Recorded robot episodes
========

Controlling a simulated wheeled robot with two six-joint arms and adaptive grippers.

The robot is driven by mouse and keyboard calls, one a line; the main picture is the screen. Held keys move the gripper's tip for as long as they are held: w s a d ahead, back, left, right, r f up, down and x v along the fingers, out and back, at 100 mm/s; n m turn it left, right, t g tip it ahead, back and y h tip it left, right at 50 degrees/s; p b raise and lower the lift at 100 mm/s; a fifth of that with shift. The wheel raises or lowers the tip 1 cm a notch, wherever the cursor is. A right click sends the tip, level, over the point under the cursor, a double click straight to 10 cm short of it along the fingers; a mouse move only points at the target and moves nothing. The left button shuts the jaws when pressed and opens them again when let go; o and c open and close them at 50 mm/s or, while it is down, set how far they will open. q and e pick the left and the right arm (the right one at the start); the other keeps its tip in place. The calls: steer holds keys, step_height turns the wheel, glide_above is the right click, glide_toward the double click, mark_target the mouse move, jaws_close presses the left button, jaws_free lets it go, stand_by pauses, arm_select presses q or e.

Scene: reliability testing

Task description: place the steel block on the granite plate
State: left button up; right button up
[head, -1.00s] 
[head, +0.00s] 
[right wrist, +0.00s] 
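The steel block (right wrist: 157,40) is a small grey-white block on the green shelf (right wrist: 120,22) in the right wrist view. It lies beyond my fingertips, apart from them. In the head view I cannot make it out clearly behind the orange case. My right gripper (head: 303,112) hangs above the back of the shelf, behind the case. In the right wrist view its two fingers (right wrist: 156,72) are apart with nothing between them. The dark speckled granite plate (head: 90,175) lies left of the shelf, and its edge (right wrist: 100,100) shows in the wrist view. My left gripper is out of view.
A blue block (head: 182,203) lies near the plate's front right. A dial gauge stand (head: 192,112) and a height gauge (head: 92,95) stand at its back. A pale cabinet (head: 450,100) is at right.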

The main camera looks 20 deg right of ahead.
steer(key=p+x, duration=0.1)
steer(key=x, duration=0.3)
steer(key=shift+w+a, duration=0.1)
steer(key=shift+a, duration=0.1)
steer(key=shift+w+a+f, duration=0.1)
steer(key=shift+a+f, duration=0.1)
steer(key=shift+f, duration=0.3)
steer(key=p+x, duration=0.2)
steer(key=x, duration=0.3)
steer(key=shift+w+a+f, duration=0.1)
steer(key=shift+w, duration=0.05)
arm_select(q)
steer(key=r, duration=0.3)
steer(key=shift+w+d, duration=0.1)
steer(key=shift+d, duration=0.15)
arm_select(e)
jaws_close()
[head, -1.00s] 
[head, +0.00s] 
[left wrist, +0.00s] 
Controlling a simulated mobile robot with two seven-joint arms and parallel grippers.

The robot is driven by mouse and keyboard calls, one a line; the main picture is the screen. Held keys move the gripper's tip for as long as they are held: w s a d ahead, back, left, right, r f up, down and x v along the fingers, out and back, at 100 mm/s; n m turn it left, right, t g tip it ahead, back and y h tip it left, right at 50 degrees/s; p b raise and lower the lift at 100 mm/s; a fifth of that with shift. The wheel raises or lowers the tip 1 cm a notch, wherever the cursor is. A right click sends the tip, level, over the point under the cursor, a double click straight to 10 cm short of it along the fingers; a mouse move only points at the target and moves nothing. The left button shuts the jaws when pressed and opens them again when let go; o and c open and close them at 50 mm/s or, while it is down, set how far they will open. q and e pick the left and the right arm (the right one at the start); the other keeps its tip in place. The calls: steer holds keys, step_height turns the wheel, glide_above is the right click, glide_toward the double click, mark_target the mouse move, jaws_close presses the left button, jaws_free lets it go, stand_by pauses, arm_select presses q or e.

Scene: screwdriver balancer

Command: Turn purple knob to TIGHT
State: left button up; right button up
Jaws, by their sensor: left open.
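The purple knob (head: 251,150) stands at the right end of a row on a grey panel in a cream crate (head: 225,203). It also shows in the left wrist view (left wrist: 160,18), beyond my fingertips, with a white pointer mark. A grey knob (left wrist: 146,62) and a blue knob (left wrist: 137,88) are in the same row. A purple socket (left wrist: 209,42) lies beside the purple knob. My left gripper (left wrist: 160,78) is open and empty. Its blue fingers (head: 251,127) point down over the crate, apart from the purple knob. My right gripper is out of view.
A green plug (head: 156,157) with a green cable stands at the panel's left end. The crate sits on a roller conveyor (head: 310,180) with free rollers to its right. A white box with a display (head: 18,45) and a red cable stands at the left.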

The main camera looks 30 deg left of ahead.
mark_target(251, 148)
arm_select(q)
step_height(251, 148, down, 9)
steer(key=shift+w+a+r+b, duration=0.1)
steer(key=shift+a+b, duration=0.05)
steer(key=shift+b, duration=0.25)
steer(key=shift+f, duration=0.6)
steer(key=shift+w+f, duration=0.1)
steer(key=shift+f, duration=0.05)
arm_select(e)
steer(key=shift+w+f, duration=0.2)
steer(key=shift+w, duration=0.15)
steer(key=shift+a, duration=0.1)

========

▶ **WORK TO DO**:
In the entries above, find each line with the string "Controlling" and copy it.

▶ **OUTPUT FOR THIS EXERCISE**:
Controlling a simulated wheeled robot with two six-joint arms and adaptive grippers.
Controlling a simulated mobile robot with two seven-joint arms and parallel grippers.

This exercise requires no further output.